◆ Recorded data:
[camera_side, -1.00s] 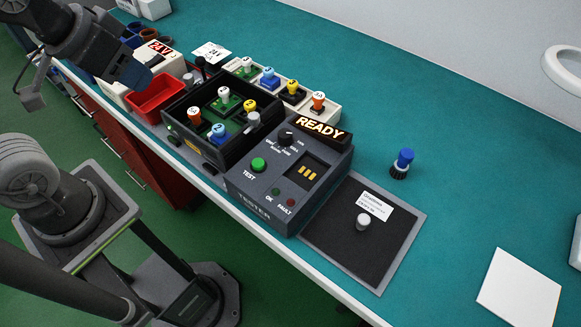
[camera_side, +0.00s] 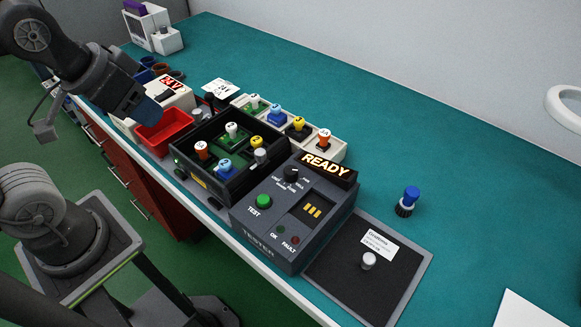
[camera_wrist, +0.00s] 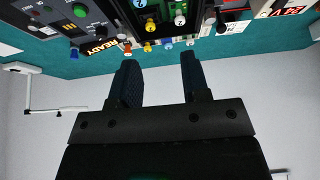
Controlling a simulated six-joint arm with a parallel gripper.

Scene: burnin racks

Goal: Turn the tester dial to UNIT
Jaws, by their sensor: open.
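The grey tester (camera_side: 262,240) stands on the bench's front edge in the side view. Its black dial (camera_side: 291,175) is on the top panel, above the green TEST button (camera_side: 264,201). Small white labels surround the dial; its setting is too small to read. The sign (camera_side: 326,167) reads READY. My gripper (camera_side: 146,112) is over the red bin (camera_side: 172,133), left of the tester and apart from the dial. In the wrist view, my gripper (camera_wrist: 160,75) is open and empty, and the tester (camera_wrist: 60,30) shows upside down at top left.
A black rack (camera_side: 192,178) with several coloured-top plugs is between bin and tester. A pale strip with more plugs (camera_side: 299,126) stands behind it. A blue-topped piece (camera_side: 410,196) stands alone.

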◆ Stated goal:
Leave out the pictures and reproduce the rest of the listing exactly.

◆ Result:
[camera_side, -1.00s] 
[camera_side, +0.00s] 
[camera_wrist, +0.00s] 
Controlling a simulated six-joint arm with a parallel gripper.

Scene: burnin racks

Goal: Turn the tester dial to UNIT
Jaws, by their sensor: open.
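The grey tester (camera_side: 262,240) stands on the bench's front edge in the side view. Its black dial (camera_side: 291,175) is on the top panel, above the green TEST button (camera_side: 264,201). Small white labels surround the dial; its setting is too small to read. The sign (camera_side: 326,167) reads READY. My gripper (camera_side: 146,112) is over the red bin (camera_side: 172,133), left of the tester and apart from the dial. In the wrist view, my gripper (camera_wrist: 160,75) is open and empty, and the tester (camera_wrist: 60,30) shows upside down at top left.
A black rack (camera_side: 192,178) with several coloured-top plugs is between bin and tester. A pale strip with more plugs (camera_side: 299,126) stands behind it. A blue-topped piece (camera_side: 410,196) stands alone.

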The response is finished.